### WORK TO DO
Both end lines count: copy exactly from the line that contains "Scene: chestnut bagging" to the line that contains "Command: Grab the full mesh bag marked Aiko", and only those lines.

### DATASET ENTRIES
*-*-*
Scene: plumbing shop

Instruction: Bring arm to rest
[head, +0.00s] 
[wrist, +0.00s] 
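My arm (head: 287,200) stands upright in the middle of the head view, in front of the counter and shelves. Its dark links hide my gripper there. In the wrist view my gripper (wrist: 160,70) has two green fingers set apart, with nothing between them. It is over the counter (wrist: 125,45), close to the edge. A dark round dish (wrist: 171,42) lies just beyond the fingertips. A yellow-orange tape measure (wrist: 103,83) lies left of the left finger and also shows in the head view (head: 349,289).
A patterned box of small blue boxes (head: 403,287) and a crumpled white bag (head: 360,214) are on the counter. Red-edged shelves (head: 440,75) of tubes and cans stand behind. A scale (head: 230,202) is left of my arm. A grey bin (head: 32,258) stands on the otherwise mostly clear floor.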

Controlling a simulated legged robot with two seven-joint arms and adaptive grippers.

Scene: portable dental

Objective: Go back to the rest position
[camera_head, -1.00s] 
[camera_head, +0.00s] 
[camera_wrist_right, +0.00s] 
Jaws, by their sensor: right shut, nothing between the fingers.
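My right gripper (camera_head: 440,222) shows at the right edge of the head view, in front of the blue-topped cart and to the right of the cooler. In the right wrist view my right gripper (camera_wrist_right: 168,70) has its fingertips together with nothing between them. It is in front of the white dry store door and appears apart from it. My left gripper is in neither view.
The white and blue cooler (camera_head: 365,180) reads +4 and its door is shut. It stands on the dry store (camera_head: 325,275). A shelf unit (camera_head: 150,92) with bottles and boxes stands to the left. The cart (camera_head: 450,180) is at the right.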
*-*-*
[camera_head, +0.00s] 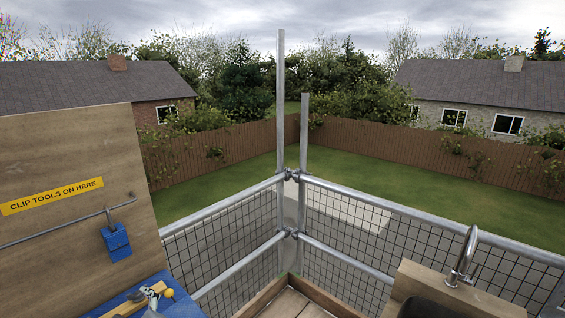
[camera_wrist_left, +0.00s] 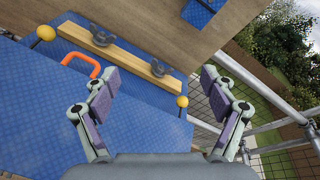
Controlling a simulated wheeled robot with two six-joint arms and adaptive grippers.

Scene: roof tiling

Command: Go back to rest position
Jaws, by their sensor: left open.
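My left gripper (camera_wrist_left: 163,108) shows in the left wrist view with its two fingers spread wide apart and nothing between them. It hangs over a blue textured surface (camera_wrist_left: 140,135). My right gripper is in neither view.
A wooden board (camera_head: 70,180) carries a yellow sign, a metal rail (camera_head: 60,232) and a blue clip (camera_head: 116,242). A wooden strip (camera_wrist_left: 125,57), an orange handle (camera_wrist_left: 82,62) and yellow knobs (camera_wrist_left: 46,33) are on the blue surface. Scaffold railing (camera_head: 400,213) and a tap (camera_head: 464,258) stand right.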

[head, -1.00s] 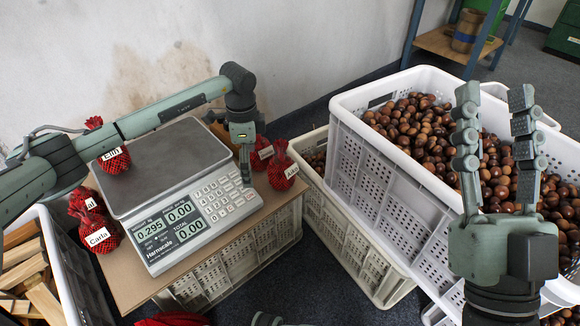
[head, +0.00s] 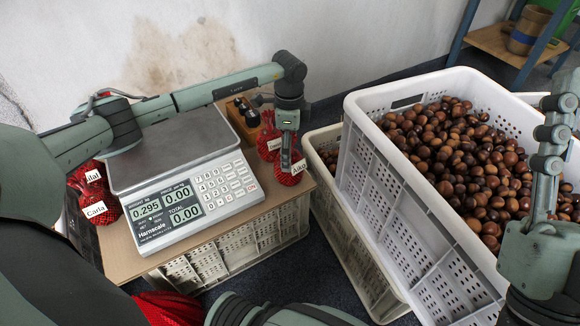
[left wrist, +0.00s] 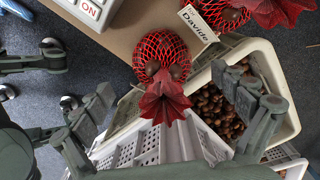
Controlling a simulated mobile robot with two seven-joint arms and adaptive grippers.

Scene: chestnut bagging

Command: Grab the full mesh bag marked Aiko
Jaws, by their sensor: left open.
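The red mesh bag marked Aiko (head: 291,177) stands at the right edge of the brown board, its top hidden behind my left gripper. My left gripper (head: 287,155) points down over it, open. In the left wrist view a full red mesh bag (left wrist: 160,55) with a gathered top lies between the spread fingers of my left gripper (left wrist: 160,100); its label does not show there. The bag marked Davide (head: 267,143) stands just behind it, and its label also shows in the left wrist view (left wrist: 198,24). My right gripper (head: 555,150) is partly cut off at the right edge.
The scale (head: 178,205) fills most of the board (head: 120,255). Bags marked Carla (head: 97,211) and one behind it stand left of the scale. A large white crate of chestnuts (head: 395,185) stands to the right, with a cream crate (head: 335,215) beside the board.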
*-*-*
### COMPLETE OUTPUT
Scene: chestnut bagging

Command: Grab the full mesh bag marked Aiko

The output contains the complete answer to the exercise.